In His and Her Shoes

By Elizabeth Thompson



I grew up living with a couple of pack rats; my mother collects fine porcelains and dolls, while my father looks forward to getting a new watch, every year.  Without exaggeration, the man has a drawer full of every conceivable size, shape and style of time piece, pocket watch and a steam engine that whistles every hour, on the hour. 

I know, because I was thrilled to have found it on a trip my husband and I took to North Carolina a couple of years ago and gave it to my father that Christmas.

My husband says I’m just like them and – after nearly 19 years of marriage – he’s pretty much used to me having him pull over and check out a piece of furniture or old lawn equipment that someone has left at the curb, or leaving out something that we don’t use anymore.



Because, you know, someone else might want it.

Every Saturday, when they weren’t working, my parents would wake my twin brother and me at the crack of dawn and we’d scour the local flea markets for baked goods (the Amish really do make the best bread) and the perfect sour pickle (we’re talking Hungarian breakfast, here) and then spend the rest of the day hunting for treasures buried deep among the hundreds of tables filled with homemade honey, herbal soaps, and rusted old keys.

For them, collecting other people’s castoffs wasn’t just a hobby, it was their mission and only now – upon further reflection – am I beginning to understand it as a liberating act of compassion born from having nothing or very little of anything they could call their own.  Still, even today, they appreciate life itself as a gift and regret very little.

Except, giving up the chance of buying a new pair of shoes.

At first glance, it’s easy to understand how one would associate their behavior as more than obsessive, or the compulsive nature of their constant need to go shopping every day a bit strange, let alone an easy “A” in psychology class.  However, there’s a story behind the psychosis.

It just so happens that shoes play a very major role, for the both of them.

For her, it was a pair of slippers my grandmother nearly lost in a hail of bullets and refused to leave behind on some farmer’s field somewhere.  The man crawling next to her called her foolish, and rightfully so.  Given the choice, between taking a bullet and escaping with your life, I’d leave the slipper, too.  Still, my grandmother left her abusive husband, took only her children and damned if the woman was going to start a new life far away from home barefoot. 

The man crawled ahead of her and, while my grandmother reached back for her slipper, he was shot straight through the head.

I cried when my grandmother told me that story and, quite frankly, it gave me wicked nightmares as kid.
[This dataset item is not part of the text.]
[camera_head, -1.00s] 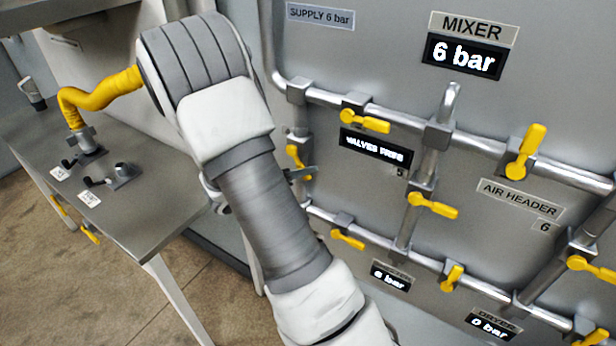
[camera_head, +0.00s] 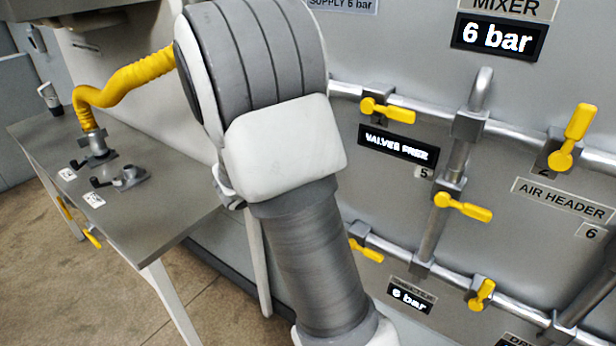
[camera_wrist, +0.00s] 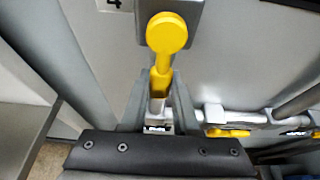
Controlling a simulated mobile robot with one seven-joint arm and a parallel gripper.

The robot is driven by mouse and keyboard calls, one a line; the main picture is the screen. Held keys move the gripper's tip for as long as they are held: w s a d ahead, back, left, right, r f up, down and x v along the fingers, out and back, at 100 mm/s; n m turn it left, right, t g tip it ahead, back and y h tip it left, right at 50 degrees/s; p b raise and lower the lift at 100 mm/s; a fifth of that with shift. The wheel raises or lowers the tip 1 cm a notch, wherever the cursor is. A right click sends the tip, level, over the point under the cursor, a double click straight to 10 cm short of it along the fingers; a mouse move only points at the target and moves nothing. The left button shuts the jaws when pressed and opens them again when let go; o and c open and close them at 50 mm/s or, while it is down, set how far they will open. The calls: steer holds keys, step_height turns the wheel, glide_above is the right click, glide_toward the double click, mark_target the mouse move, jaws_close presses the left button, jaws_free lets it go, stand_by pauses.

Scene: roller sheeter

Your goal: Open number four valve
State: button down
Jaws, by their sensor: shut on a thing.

Still, as I grew older, I finally understood why my mother would give her a new pair of slippers for Mother’s Day.

For him, it was a pair of shoes and – though, both my father and grandfather studied to be tradesmen and, at the age of 16, already helping to support their families – neither of them could afford the extravagance of being able to eat, or sleep in more than one room, let alone buy a new pair of leather shoes.  I guess that’s why my grandfather took it upon himself to arrange for an advance on his salary (nearly unheard of in the communist party days) so that his son (my father) could go out and buy himself a “decent” pair of shoes.

You have to know that my grandfather was a very hard man (as the rest of his family agrees) and I’d venture to guess it’s because his own father died very young and left my grandfather nothing more than a very large family of sisters and brothers to support. Unfortunately my father, as well as both his sisters, could taste my grandfather’s bitterness.
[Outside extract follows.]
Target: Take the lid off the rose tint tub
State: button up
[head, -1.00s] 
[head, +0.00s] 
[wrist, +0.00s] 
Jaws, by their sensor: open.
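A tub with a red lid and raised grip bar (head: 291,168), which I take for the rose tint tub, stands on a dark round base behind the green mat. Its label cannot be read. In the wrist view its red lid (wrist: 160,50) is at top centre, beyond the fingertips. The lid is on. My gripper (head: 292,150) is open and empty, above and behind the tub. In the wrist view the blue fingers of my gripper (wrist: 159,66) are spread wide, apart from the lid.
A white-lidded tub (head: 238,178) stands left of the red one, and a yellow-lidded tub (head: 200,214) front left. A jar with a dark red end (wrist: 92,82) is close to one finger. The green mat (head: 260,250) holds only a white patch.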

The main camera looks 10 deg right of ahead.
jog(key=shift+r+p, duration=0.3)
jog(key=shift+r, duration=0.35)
Soon after, revolution broke out in Hungary and my father escaped the city with three other teenaged friends to Austria, forgetting all about his new shoes.

I knew that my father lost the pair of shoes he was wearing at the time while running through the forest late one night and then came down with a fever.  Still, his friend (Uncle Joe) refused to leave my father behind and carried him the rest of the way to the Austrian border.

However, I never heard the story about the new shoes that my grandfather bought him until a few weeks ago and, knowing my father, I can’t help but think that it was more than just a business transaction (as my father told it) and – upon further reflection – can only now imagine the full intensity of mixed feelings they both must have had at the time.

So, this Father’s Day, I’m returning the watch and buying my father a new pair of shoes, instead.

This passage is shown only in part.